Si racconta, sempre in alta valle, che un contadino, di ritorno dal lavoro nei campi, cominciò ad essere seguito da un grosso gatto, che non lo abbandonava finché non metteva piede in casa.

Una sera, stanco di vedere questo gatto, gli diede una bastonata, colpendolo a una zampa e il gatto se ne fuggì zoppicando e miagolando mestamente.

Il contadino, arrivato a casa, venne a sapere che poco prima la sua moglie era stata colpita da un pezzo di legna caduto da una catasta e aveva riportato la frattura di una gamba. Allora non poté fare a meno di pensare che quel gatto vendicativo altri non era se non la moglie che, sotto sembianze feline, lo seguiva chissà poi per quale strano motivo!

A volte, però, i gatti tornavano anche utili all'uomo, come accadde a un giovane di Oltre il Colle che stava rientrando dal lavoro dopo aver ricevuto la paga mensile.

Arrivato presso il ponte della Val Parina, il giovane vide in mezzo alla strada un grosso gatto che sembrava intenzionato a impedirgli di passare.
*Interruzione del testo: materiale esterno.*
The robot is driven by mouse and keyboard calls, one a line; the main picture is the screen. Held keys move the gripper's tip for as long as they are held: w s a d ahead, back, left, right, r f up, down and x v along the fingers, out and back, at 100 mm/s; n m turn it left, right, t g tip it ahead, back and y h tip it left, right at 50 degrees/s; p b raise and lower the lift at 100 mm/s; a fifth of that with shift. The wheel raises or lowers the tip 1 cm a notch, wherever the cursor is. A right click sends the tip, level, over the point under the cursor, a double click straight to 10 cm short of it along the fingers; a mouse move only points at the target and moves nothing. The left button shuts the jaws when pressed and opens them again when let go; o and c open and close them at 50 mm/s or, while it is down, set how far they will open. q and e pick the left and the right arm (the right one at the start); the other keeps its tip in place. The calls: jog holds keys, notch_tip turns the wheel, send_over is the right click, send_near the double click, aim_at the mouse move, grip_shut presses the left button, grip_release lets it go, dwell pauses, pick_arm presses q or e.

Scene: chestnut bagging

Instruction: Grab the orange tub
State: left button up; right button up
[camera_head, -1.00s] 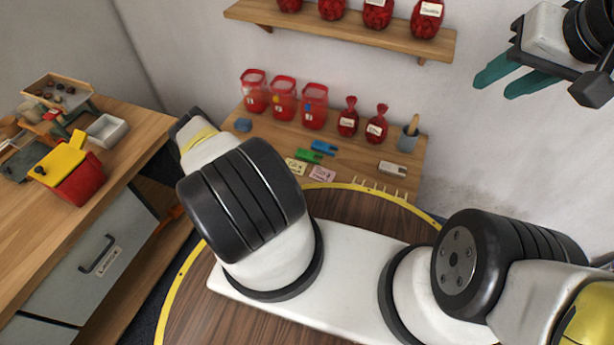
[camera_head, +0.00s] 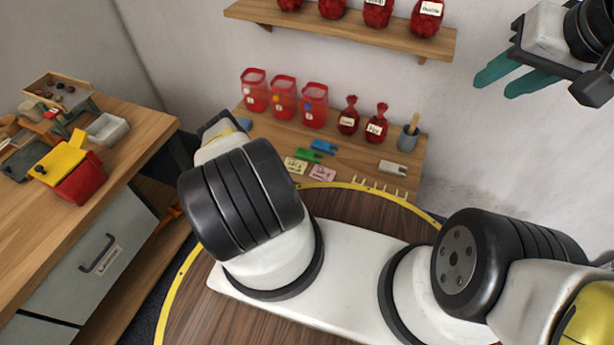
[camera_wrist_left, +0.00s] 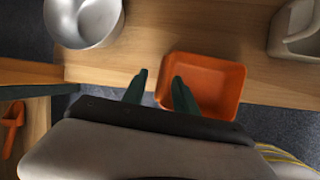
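The orange tub (camera_wrist_left: 222,78) is a square, open container near the edge of a wooden surface in the left wrist view. I cannot make it out in the head view. My left gripper (camera_wrist_left: 160,76) is open, with two dark green fingers. Its right finger overlaps the tub's left side and its left finger is outside that side; contact cannot be told. My left fingers are hidden in the head view. My right gripper (camera_head: 494,87) has teal fingers apart, empty, high at the upper right in front of the wall.
A metal bowl (camera_wrist_left: 84,20) stands left of the tub, and a pale container (camera_wrist_left: 298,32) stands to the right. In the head view, a red bin with a yellow lid (camera_head: 80,182) is on the left bench. Red tubs (camera_head: 284,97) and bags line the back table.

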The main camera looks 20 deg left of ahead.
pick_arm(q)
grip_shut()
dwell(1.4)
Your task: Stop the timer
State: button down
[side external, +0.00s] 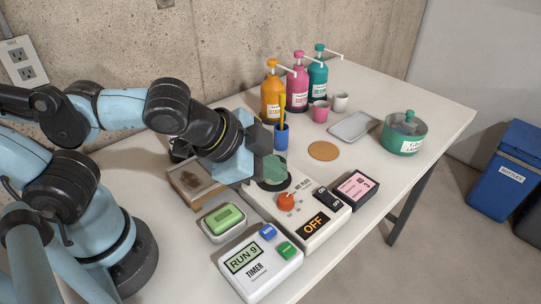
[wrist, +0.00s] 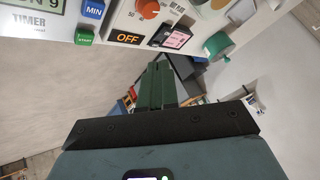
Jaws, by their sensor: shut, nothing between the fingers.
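The timer (side external: 262,273) is a white box near the front edge of the table. Its screen reads "RUN 9", with a blue button (side external: 268,232) and a green button (side external: 287,250) on its right side. In the wrist view the timer (wrist: 30,22) is at the top left, with the blue MIN button (wrist: 93,9) and green START button (wrist: 84,38). My gripper (side external: 274,172) is above the hot plate's round black top, behind the timer and apart from it. In the wrist view its green fingers (wrist: 158,72) are together and empty.
The white hot plate (side external: 315,237), with an orange knob and an "OFF" screen, stands beside the timer. A soap dish (side external: 222,222) with a green bar is left of it. A pink-labelled box (side external: 356,188), a green pot (side external: 403,137) and several pump bottles (side external: 299,82) stand farther back.

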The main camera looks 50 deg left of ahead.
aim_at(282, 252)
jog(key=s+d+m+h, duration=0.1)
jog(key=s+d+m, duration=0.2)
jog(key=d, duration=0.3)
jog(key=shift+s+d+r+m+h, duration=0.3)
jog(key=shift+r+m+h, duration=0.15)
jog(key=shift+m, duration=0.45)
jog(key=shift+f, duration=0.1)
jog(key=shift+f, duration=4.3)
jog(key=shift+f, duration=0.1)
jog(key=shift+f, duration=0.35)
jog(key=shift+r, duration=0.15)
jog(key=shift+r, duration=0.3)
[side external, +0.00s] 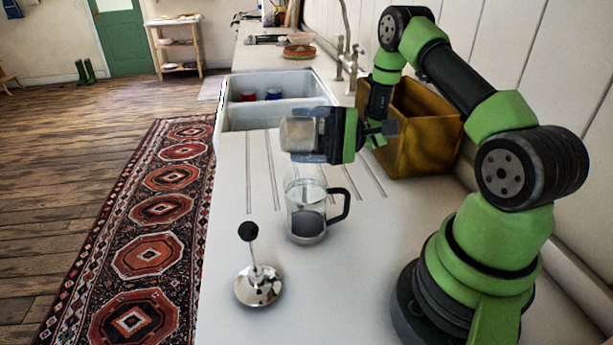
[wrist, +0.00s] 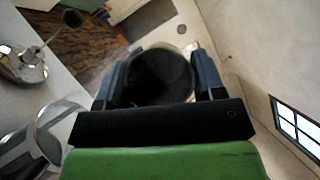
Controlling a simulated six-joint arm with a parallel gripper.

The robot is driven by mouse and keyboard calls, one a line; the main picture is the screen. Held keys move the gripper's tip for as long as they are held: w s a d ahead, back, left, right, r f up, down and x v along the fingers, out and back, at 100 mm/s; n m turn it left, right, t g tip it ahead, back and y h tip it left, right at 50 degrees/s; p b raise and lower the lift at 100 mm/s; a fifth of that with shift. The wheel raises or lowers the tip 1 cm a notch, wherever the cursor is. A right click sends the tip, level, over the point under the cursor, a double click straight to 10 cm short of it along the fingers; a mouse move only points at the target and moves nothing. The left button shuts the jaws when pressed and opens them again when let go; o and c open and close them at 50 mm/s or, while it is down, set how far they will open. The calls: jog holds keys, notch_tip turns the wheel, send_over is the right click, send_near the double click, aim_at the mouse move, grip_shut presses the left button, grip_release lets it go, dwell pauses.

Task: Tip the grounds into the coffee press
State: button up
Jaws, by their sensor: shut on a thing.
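My gripper (side external: 312,137) is shut on a small pale, see-through cup (side external: 298,133) with something tan or brownish in it. The cup is held in the air, above the coffee press. In the wrist view the cup (wrist: 160,76) sits between both fingers and its round inside looks dark. I cannot tell how far it is tilted or how much it holds. The glass coffee press (side external: 306,212) stands upright and open on the counter, its black handle to the right. A dark grey area shows low in it; I cannot tell whether it is grounds. The press also shows in the wrist view (wrist: 28,148).
The plunger lid (side external: 258,286) stands on the counter in front of the press, black knob up. A wooden box (side external: 420,135) is right of the gripper, by the wall. The white sink (side external: 272,117) with red and blue items lies behind. The front counter is mostly clear.

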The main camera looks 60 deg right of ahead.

Prima con le buone e poi con le cattive, cercò allora di scansare l'animale, ma questo rimaneva lì, imperterrito, con fare minaccioso, ben deciso a non arretrare di un passo.

Il giovane, incapace di venire a capo di questa insolita situazione, finì col sedersi a lato della strada, sperando che il gatto decidesse finalmente di andarsene.

Aspetta e aspetta, passò parecchio tempo, ma il gatto non si muoveva.

E fu un bene, perché dì là dal ponte, appostati dietro un cespuglio, c'erano due briganti armati di bastoni, che attendevano il giovane per aggredirlo e derubarlo.

Stanchi di aspettare e visto che la situazione non si sarebbe sbloccata, i due malfattori dovettero venire allo scoperto e il gatto si avventò contro di loro con tale furia da costringerli alla fuga nel fitto del bosco.

Così il giovane poté riprendere il cammino e tornare a casa sano e salvo, convincendosi in cuor suo che quel gatto in verità non era altro che l'anima di un suo caro defunto, tornato sulla terra ad aiutarlo.